Across America, from Le Coucou in New York, to Bellecour outside Minneapolis, to Trois Mec in Los Angeles, the country is in the midst of a French dining revival. This is no longer the aughts. We’re not calling them freedom fries anymore. Give us pommes frites, we say.
And the current trend goes beyond just adding some French technique to a different cuisine. Yes, there are French elements in many restaurants that open because that cuisine serves as such a backbone to how chefs are taught in America, but there’s now some outright French comfort food happening from escargot to cassoulet.
Some of it could be attributed to us being at a time when we’re grasping for some nostalgia in our restaurants, like the Midcentury design touches in dining rooms, and the old school service methods of The Grill. But also, we’re just re-remembering how good French food can be.

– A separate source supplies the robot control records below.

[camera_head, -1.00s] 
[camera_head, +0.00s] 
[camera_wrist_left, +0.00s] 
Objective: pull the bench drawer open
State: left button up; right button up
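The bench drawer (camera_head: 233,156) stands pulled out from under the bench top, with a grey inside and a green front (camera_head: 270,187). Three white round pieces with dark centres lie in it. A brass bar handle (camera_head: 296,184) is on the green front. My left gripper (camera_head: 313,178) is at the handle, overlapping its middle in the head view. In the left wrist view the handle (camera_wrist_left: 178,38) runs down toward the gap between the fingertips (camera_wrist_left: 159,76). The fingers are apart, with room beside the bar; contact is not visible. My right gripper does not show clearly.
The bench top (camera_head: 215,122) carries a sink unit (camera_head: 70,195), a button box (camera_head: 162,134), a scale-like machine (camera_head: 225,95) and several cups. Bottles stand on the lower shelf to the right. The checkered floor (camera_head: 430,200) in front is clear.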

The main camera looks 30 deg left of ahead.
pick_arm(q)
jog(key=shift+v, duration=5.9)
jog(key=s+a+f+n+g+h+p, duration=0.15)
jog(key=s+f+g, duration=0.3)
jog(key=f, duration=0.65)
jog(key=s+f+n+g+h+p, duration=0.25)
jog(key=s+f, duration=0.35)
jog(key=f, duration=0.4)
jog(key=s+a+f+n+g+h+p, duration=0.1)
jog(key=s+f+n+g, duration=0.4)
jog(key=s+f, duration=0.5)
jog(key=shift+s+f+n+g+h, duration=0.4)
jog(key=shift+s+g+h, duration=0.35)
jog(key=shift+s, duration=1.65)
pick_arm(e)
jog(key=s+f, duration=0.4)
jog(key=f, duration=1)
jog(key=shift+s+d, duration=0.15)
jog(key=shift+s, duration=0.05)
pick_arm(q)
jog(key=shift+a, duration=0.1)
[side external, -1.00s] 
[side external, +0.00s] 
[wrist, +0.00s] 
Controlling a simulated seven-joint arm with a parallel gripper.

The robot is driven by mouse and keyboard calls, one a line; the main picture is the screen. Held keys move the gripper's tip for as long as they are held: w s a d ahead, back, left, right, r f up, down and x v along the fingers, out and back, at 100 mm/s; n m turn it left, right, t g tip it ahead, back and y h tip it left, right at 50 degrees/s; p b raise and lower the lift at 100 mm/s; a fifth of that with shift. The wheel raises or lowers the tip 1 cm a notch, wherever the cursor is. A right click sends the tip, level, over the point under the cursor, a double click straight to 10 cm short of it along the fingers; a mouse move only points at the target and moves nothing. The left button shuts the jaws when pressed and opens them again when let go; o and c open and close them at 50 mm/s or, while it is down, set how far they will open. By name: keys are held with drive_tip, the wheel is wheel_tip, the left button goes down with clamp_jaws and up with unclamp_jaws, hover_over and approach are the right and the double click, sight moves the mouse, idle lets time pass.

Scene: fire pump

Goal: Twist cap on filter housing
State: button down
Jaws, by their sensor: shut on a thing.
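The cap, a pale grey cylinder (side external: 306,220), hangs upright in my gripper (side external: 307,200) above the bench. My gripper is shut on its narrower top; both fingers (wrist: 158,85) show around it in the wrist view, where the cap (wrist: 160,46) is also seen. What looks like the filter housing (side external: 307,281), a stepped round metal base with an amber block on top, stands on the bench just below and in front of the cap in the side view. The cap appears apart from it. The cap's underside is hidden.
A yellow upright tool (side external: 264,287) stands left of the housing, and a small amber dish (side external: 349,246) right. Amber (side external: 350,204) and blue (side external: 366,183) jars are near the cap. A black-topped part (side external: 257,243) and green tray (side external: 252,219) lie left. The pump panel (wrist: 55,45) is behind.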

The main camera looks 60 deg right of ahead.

For Dominque Crenn’s forthcoming restaurant, she’s announced that she’ll be heading in the direction of classic French as well—specifically, food she was steeped in as a child in Brittany. “I grew up in a very traditional French family, so the food was very traditional and very French,” she told the Daily Meal. At Bar Crenn, which will open next door to her two-Michelin-star Atelier Crenn, the menu should provide a contrast to the avant garde stylings of Atelier Crenn—where you may have a moss-covered twig arrive in front of you when you expected to get a plate of food.
At In Situ inside the San Francisco Museum of Modern Art, Corey Lee has built his menu with reproductions of some of the world’s great dishes. In a similar vein, Crenn has requested recipes from French masters Guy Savory, Alain Ducasse, and more so the menu will be a mix of dishes by modern masters, and the Bar Crenn’s interpretations of French classics.
When it comes to drinks, Crenn says wine director Matt Montrose is building a wine collection beyond just France, “that channel our shared philosophy of environmental responsibility, where vignerons and domaines are showcased that prioritize traditional methods of viticulture as well as careful and thoughtful stewardship of the land.” And the cocktail menu will have low-abv drinks as an ode to French aperitifs.